O Campus Party, megaevento de
entretenimento eletrônico em rede, reuniu em Valência (Espanha), quase
8 mil participantes, que tiveram acesso à internet de 5 Gbps. Em 2008,
será realizado no Brasil. Lia Ribeiro Dias
Nas enormes bancadas, com computadores que cada um trouxe de casa, os participantes passaram todo o tempo conectados, jogando, desenvolvendo programas e baixando arquivos.
Que tal acampar em um grande salão, com capacidade para 1,5 mil
barracas, e passar uma semana em frente ao computador, com acesso à
internet em altíssima velocidade, participando de competições, jogando,
desenvolvendo programas, assistindo a oficinas sobre temas de seu
interesse, baixando aquele filme que você levaria dias para descarregar
em casa, se tivesse sorte, e, de quebra, fazendo muitos amigos?
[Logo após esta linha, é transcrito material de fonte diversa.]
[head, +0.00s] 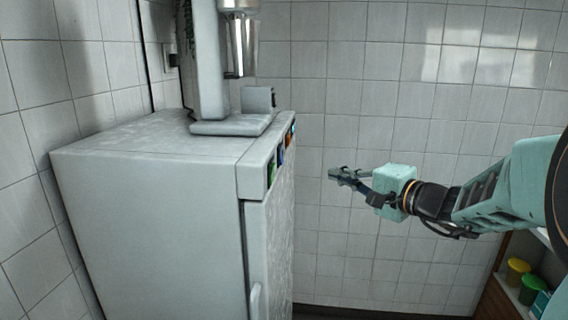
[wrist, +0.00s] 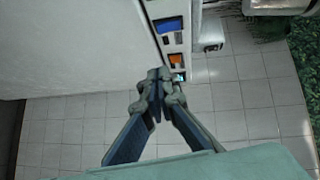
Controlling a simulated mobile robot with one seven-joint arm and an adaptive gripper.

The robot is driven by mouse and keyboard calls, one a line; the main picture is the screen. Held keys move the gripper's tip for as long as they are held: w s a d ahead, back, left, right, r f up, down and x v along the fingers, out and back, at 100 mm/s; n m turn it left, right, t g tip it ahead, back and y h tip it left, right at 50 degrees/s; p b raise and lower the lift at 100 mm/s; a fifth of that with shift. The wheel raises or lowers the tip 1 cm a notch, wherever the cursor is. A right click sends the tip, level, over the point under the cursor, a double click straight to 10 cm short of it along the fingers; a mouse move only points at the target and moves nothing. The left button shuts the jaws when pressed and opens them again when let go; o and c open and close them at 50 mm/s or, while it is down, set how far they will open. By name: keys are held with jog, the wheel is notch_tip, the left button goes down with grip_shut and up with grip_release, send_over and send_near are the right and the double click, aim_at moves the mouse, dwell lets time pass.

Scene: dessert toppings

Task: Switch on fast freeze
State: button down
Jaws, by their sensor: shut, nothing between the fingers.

Esse é
o cenário do Campus Party, o maior evento de entretenimento eletrônico
em rede da Espanha, que se realizou de 23 a 29 de julho, em Valência, e
que os brasileiros vão ter oportunidade de conhecer no próximo ano. Em
fevereiro, de 11 a 17, será realizado em São Paulo, no prédio da
Bienal, no Ibirapuera, o Campus Party Brasil. Preparem-se.
Em sua 11ª edição, o Campus Party reuniu 7.860 participantes,
principalmente jovens entre 19 e 25 anos, um público majoritariamente
masculino (as mulheres eram só 12%), aficcionado pela comunicação em
rede e por jogos. O que leva tantos jovens a gastarem parte das férias
de verão praticamente confinados em um grande centro de convenções,
muitos deles dormindo no próprio local (este ano, eram 2,4 mil
barracas, em dois pavilhões de 12,8 mil metros quadrados cada), comendo
no grande refeitório montado para fornecer 7,5 mil refeições por dia?
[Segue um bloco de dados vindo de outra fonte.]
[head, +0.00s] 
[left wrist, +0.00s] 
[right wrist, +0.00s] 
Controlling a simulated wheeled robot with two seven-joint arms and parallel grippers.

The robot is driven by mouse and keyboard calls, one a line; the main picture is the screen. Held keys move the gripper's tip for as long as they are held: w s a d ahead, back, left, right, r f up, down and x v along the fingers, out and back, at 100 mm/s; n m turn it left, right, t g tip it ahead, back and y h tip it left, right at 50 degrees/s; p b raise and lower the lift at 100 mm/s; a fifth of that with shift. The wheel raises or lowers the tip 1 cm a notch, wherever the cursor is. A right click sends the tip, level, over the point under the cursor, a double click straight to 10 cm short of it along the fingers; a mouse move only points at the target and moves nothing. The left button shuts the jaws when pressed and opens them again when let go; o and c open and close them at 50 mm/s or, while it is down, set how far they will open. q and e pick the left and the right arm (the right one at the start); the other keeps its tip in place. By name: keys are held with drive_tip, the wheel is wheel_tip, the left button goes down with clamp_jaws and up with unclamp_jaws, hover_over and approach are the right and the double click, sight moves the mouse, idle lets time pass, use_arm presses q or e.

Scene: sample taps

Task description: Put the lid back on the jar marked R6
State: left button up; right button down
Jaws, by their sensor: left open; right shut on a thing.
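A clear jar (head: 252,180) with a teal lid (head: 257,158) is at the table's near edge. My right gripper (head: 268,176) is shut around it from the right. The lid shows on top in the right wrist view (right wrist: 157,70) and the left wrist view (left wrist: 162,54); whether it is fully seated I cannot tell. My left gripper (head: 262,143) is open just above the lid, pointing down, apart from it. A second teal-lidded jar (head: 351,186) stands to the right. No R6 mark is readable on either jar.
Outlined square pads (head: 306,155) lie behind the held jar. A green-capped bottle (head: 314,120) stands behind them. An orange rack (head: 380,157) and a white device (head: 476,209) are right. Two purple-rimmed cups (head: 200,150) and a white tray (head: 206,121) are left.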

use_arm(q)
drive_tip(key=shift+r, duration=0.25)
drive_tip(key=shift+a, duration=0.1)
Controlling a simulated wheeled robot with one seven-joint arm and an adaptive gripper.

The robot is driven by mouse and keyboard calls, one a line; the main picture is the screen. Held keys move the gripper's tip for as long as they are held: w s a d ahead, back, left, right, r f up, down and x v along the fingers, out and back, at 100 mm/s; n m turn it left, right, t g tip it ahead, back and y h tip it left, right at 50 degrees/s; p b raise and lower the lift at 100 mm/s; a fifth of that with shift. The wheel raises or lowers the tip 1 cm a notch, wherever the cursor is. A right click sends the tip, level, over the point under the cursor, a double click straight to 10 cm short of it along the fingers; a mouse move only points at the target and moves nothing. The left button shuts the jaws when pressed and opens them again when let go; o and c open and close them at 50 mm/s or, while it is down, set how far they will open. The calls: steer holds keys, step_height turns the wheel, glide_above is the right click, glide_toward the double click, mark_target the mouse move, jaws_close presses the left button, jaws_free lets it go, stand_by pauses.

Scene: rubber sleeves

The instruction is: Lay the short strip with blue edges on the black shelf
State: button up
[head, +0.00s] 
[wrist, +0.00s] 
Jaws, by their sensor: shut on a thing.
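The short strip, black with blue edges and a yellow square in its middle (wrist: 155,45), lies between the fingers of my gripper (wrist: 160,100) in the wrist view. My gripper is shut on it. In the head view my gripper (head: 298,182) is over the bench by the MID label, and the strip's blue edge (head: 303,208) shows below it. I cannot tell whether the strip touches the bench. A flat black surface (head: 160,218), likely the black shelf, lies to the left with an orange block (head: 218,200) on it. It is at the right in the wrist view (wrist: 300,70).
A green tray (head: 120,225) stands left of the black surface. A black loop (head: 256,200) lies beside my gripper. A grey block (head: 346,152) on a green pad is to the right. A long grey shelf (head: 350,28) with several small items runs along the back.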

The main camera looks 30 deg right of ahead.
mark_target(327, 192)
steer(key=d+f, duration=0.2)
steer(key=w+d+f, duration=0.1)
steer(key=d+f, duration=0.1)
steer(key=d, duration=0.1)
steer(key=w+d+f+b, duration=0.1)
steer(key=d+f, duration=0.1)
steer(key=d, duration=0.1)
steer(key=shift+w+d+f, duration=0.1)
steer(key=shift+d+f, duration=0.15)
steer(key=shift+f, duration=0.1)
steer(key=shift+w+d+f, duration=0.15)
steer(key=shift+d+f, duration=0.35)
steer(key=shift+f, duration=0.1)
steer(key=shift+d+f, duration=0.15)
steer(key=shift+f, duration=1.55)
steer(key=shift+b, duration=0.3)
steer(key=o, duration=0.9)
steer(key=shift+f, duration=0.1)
Não há dúvida de que a largura da banda larga oferecida — este ano, a
Telefônica, há seis anos patrocinadora do evento, colocou à disposição
de cada um 5 gigabits por segundo de velocidade de saída — é um grande
atrativo. Na avaliação de alguns, é o maior. Muitos participantes
aproveitam a oportunidade única para queimar pilhas de CDs com os
filmes e músicas que há muito queriam ter em seu banco de dados.
O evento é espanhol. Só 2% dos
inscritos vieram de outos países.
Paco Ragageles, um dos criadores da E3 Futura, a entidade que organiza
o evento, não concorda que a largura da banda seja o fator
determinante. Em sua avaliação, a chave do sucesso do Campus Party é
reunir entretenimento e comunicação em rede, criando oportunidade para
pessoas que só se conhecem virtualmente possam se encontrar
pessoalmente e compartilhar a sua paixão. Muitos depoimentos confirmam
que fazer amigos e encontrar amigos faz parte do que motiva os
participantes a comparecerem ao Campus Party, ao lado da paixão pelos
jogos (em quase todas as telas dos 5,5 mil computadores distribuídos
por dois pavilhões no 3º andar da Feria Valencia, exatamente do mesmo
tamanho daqueles onde estão instaladas as barracas, há imagens de
jogos). “Gosto muito de encontrar pessoas que compartilham a mesma
paixão”, diz Francisco Javier, de 23 anos, que conseguiu tirar uma
semana de férias em seu trabalho, onde é eletricista, para viver uma
semana conectado. Como a namorada não gosta de computadores, nem de
jogos, Javier trouxe uma amiga, também aficcionada, que, como ele, vive
em Alicante. Juan Pelechano, 27 anos, dono de uma loja de informática,
mesmo morando em Valência, preferiu acampar junto com os demais campuseros: “É mais divertido e melhor para fazer amigos.”
A tribo dos apaixonados por comunicação em rede tem hábitos próprios.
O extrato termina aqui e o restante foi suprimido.